▶ _Written exercise_: Print the entire listing. Each line must match the original exactly.

▶ _Data_:
+++++
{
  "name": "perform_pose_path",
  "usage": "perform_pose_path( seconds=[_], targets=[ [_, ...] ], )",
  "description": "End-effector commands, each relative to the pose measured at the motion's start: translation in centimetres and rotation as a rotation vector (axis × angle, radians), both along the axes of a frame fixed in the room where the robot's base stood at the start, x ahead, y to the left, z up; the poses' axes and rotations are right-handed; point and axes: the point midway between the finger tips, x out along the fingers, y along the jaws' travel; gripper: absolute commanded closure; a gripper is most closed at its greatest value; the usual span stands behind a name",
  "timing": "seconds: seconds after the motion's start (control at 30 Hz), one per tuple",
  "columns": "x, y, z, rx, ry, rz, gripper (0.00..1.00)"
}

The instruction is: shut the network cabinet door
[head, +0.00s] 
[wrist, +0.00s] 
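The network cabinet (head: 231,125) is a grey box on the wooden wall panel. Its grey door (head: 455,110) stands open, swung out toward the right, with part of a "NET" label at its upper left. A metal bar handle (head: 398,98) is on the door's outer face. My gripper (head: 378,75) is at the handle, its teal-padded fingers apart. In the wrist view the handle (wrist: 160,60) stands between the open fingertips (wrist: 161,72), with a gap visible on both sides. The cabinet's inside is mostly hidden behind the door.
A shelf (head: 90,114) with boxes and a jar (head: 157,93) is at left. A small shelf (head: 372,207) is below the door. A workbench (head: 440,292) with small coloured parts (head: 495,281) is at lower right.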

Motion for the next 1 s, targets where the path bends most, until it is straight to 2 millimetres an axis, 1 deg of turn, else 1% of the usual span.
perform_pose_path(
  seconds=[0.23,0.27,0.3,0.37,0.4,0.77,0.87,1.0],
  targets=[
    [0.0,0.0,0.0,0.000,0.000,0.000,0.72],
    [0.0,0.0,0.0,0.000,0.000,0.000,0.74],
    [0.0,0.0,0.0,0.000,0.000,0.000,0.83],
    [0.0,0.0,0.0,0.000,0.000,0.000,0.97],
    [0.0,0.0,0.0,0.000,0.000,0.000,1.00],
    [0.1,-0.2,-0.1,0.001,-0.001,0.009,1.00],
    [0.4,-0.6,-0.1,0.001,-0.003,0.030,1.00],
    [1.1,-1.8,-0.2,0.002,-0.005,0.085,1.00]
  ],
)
+++++
▶ _Completed task_:
{
  "name": "perform_pose_path",
  "usage": "perform_pose_path( seconds=[_], targets=[ [_, ...] ], )",
  "description": "End-effector commands, each relative to the pose measured at the motion's start: translation in centimetres and rotation as a rotation vector (axis × angle, radians), both along the axes of a frame fixed in the room where the robot's base stood at the start, x ahead, y to the left, z up; the poses' axes and rotations are right-handed; point and axes: the point midway between the finger tips, x out along the fingers, y along the jaws' travel; gripper: absolute commanded closure; a gripper is most closed at its greatest value; the usual span stands behind a name",
  "timing": "seconds: seconds after the motion's start (control at 30 Hz), one per tuple",
  "columns": "x, y, z, rx, ry, rz, gripper (0.00..1.00)"
}

The instruction is: shut the network cabinet door
[head, +0.00s] 
[wrist, +0.00s] 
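The network cabinet (head: 231,125) is a grey box on the wooden wall panel. Its grey door (head: 455,110) stands open, swung out toward the right, with part of a "NET" label at its upper left. A metal bar handle (head: 398,98) is on the door's outer face. My gripper (head: 378,75) is at the handle, its teal-padded fingers apart. In the wrist view the handle (wrist: 160,60) stands between the open fingertips (wrist: 161,72), with a gap visible on both sides. The cabinet's inside is mostly hidden behind the door.
A shelf (head: 90,114) with boxes and a jar (head: 157,93) is at left. A small shelf (head: 372,207) is below the door. A workbench (head: 440,292) with small coloured parts (head: 495,281) is at lower right.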

Motion for the next 1 s, targets where the path bends most, until it is straight to 2 millimetres an axis, 1 deg of turn, else 1% of the usual span.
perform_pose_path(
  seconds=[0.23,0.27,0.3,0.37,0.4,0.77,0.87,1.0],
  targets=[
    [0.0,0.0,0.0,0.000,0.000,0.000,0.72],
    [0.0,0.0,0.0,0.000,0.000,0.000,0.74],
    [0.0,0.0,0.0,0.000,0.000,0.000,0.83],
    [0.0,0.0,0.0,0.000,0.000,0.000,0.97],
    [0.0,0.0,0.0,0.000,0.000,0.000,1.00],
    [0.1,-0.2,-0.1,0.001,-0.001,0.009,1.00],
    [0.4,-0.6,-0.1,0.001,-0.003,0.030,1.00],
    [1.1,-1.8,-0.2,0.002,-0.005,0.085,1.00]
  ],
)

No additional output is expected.